**Problem to work on**
Using the material below, copy every line where "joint" appears.

Entries from a robot dataset:
•••••
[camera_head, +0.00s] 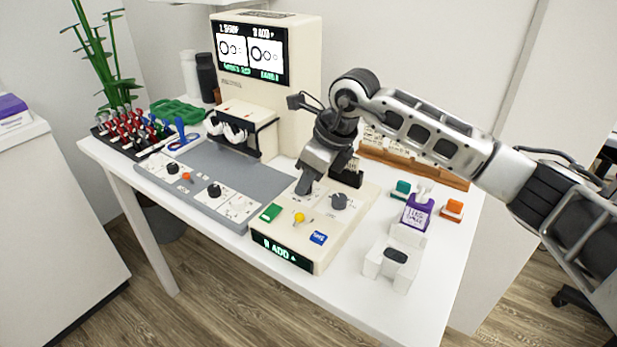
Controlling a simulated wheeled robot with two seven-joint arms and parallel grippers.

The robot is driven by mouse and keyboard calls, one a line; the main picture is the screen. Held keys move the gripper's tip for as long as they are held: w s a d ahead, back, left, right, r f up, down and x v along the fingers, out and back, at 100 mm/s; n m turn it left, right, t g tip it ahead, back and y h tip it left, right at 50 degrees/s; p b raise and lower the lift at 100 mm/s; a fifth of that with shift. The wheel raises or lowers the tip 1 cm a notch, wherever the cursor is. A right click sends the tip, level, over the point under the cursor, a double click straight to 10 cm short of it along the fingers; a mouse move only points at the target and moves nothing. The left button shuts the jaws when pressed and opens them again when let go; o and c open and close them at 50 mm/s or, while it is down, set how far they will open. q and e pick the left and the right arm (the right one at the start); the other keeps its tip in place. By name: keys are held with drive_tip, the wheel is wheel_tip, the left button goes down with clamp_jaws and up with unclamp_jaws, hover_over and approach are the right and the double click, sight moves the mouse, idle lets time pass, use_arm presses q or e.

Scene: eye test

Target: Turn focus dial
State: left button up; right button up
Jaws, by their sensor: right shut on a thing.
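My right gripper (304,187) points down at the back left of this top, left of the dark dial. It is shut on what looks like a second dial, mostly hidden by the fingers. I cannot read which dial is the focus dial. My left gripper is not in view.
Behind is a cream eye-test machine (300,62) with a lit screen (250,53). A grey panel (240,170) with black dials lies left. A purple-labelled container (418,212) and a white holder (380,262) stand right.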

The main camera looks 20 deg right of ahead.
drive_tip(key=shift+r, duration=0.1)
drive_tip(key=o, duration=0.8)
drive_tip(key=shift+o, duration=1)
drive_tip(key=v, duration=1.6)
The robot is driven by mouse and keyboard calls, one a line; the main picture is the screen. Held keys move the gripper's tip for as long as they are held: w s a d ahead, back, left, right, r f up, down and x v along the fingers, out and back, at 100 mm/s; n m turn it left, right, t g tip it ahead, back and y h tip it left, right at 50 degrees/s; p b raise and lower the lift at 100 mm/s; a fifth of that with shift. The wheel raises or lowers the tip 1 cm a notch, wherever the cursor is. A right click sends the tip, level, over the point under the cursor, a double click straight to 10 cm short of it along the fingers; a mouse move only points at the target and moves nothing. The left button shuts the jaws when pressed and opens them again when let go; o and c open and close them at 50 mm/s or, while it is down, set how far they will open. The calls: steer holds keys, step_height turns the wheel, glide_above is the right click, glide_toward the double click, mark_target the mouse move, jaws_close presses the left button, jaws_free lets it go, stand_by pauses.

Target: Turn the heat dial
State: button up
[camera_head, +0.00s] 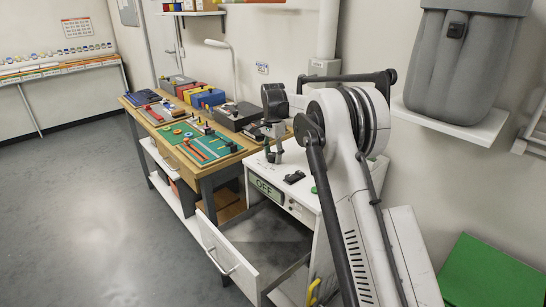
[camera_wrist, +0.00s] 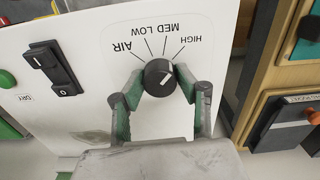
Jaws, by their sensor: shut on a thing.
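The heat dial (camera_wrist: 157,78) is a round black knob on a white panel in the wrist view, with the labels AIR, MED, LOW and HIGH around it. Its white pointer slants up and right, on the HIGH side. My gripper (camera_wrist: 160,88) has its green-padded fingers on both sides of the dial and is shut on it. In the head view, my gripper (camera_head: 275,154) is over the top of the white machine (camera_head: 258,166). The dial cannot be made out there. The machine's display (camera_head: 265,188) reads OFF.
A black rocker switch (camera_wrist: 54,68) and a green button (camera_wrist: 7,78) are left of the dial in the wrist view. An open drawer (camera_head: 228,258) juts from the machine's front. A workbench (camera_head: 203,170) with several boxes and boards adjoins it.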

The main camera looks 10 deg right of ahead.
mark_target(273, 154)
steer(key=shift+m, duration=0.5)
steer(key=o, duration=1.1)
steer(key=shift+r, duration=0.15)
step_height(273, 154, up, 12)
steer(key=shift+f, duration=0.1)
•••••
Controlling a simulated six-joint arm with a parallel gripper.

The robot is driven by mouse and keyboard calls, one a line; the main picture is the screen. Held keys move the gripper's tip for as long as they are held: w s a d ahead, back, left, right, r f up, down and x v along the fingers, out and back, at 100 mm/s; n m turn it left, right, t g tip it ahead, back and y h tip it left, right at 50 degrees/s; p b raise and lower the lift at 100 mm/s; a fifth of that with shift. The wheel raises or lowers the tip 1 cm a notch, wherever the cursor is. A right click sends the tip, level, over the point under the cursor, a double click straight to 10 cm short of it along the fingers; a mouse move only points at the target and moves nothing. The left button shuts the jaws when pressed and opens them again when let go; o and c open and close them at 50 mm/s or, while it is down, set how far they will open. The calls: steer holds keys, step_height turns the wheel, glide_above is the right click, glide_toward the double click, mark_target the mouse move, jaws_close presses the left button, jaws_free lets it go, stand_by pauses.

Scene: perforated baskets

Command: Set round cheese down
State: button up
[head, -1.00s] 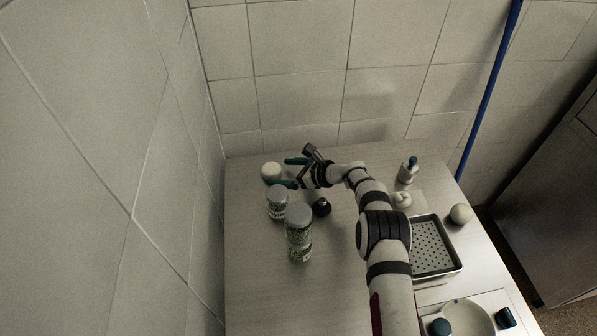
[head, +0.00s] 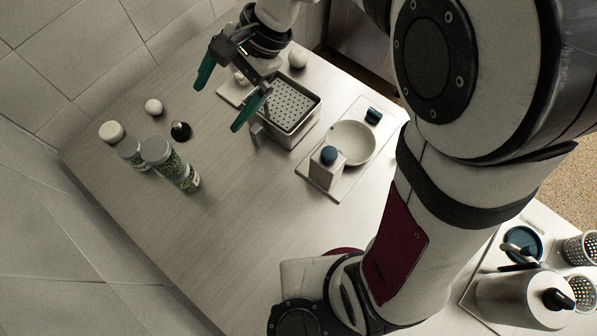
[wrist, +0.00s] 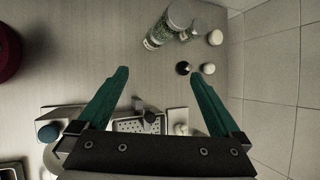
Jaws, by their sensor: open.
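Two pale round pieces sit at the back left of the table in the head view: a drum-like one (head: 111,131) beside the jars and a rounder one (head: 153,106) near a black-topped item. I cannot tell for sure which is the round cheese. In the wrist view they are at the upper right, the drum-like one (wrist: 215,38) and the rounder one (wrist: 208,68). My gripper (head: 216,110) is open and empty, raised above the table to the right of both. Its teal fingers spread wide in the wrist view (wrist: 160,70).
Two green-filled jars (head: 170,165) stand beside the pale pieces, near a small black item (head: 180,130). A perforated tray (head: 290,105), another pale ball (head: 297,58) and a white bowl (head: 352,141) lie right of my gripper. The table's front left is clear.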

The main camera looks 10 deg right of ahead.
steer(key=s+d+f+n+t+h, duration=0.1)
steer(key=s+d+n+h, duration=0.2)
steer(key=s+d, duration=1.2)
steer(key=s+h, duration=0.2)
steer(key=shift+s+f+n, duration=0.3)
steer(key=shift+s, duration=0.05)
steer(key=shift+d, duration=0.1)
•••••
**Final answer**
Controlling a simulated wheeled robot with two seven-joint arms and parallel grippers.
Controlling a simulated six-joint arm with a parallel gripper.

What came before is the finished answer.